Газета «Московская молва» от 2 января 1911 года сообщала:

«Во что обошлась москвичам встреча Нового года?

“Метрополь”. Шампанского продано 1000 бут., кухня торговала 8000 рублей. Общая вечеровая выручка превысила 18 500 руб.

“Стрельна”. Общая выручка достигла 10 000 руб., шампанского выпито 520 бут.

“Яр». Общая выручка равняется 22 000 руб., из которых 9000 руб. торговала кухня; шампанского подано 1000 бут.

“Эрмитаж” Оливье выручил за встречу Нового года 10 000 руб. “Золотой якорь”. Шампанского пошло 250 бут., разных вин – 380 бутылок, кухня выручила 1800 руб.

“У Мартьяныча”. Выпито 250 бут., кухня заработала 2700 руб.
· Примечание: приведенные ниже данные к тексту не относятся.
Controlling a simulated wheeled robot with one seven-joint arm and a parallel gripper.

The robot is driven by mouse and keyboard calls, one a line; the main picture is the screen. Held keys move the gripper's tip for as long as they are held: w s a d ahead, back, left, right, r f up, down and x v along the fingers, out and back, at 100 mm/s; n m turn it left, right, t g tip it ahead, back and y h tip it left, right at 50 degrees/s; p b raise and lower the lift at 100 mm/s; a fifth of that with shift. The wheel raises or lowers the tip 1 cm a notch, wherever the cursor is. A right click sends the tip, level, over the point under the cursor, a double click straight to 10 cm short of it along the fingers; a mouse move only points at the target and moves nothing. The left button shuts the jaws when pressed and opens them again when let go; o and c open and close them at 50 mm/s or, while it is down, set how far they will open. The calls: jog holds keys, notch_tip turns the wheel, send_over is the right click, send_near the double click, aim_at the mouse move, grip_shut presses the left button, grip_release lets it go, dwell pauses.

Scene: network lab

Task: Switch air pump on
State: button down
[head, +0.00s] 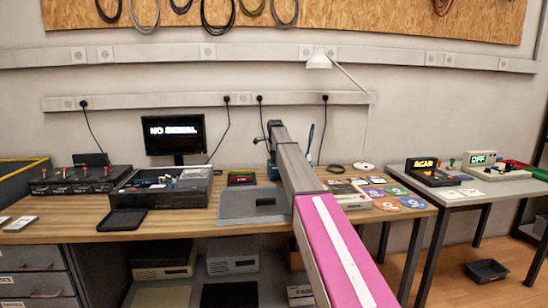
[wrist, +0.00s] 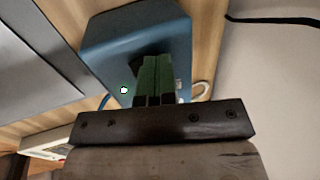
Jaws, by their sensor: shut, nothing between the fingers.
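A blue box (wrist: 125,32), which looks like the air pump, fills the upper middle of the wrist view. A small white round part (wrist: 123,90) shows near its lower left. A dark part shows just left of my fingers and is partly covered by them. My gripper (wrist: 155,62) is shut and empty, its green fingers side by side in front of the box. I cannot tell whether they touch it. In the head view a sliver of the blue box (head: 272,170) shows beside my arm, which hides the rest and the fingertips.
A loop and cable lie near the box.

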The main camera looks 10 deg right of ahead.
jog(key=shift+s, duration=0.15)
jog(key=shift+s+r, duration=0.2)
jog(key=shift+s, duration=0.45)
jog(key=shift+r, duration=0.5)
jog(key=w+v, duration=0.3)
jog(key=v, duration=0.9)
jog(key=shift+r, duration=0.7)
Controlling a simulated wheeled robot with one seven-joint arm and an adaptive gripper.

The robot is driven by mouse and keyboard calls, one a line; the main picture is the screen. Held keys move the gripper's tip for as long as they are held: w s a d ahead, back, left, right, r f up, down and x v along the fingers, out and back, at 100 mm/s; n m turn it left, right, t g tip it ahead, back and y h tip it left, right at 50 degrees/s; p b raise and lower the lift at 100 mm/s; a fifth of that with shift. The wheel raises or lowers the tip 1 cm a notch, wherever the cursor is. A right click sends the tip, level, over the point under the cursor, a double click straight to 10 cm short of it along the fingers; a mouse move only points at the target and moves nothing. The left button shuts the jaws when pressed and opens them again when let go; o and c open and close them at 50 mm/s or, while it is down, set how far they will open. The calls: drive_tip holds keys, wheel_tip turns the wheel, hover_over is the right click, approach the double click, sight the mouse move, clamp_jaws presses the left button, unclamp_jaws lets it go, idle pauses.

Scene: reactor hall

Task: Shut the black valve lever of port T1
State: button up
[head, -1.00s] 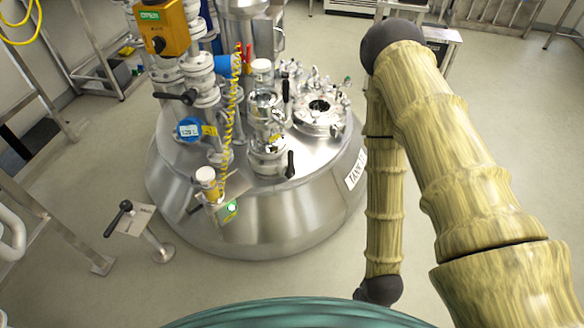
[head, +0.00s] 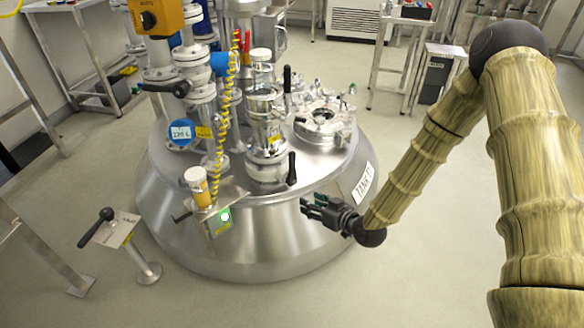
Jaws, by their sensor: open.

Общая выручка около 6000 р.

“Гурзуф”. Шампанского – 390 бут., 830 бут. разных вин и ликеров. “Новый Петергоф”. Шампанского – 280 бут., других вин – 370 бут., выручка – 4500 руб.

Ресторан Крынкина (на Воробьевых горах). Общая выручка – 3700 руб., шампанского подано 130 бут., других вин – 270 бут., кухня торговала 675 руб.

Бойко торговали и другие рестораны.

Весело встречали москвичи Новый год и при семейной обстановке: одна только фирма “Бр. Елисеевых” выручила за вина 11 300 руб. (50 % шампанского) и за гастрономические товары свыше 20 000 руб.»


…1914 год. Шла война. А в ресторанах расцветали кутежи. Разбогатевшие на военных поставках купцы, фабриканты требовали веселья, песен, вина. Денег не жалели. У «Яра», в «Стрельне» свободных столиков не было. Все кабинеты были заняты. Гремели оркестры, пели хоры. Цыгане переходили из одного кабинета в другой.

Но гости были уже не те, понимающие. Романсов не слушали. Заказывали плясовые – бешеные. Плясали вприсядку сами. Когда расплачивались, внимательно пересчитывали ассигнации. Сверх положенного давали, но так, чтобы чувствовали «барский размах» и нижайше благодарили…

«Божественная»

Я грущу, если можешь понять

Мою душу доверчиво нежную,

Приходи ты со мной попенять

На судьбу мою, странно мятежную…

«Лебединая песня» (М. Я. Пуаре) из репертуара В. В. Паниной

Помянутая выше Куприным Варвара Васильевна Панина (в девичестве Васильева) (1872–1911) родилась в семье московских цыган и с юных лет уже выступала в хоре знаменитой «Стрельны».

Слава о талантливой девушке стремительно распространилась по белокаменной, а потом и по всей России.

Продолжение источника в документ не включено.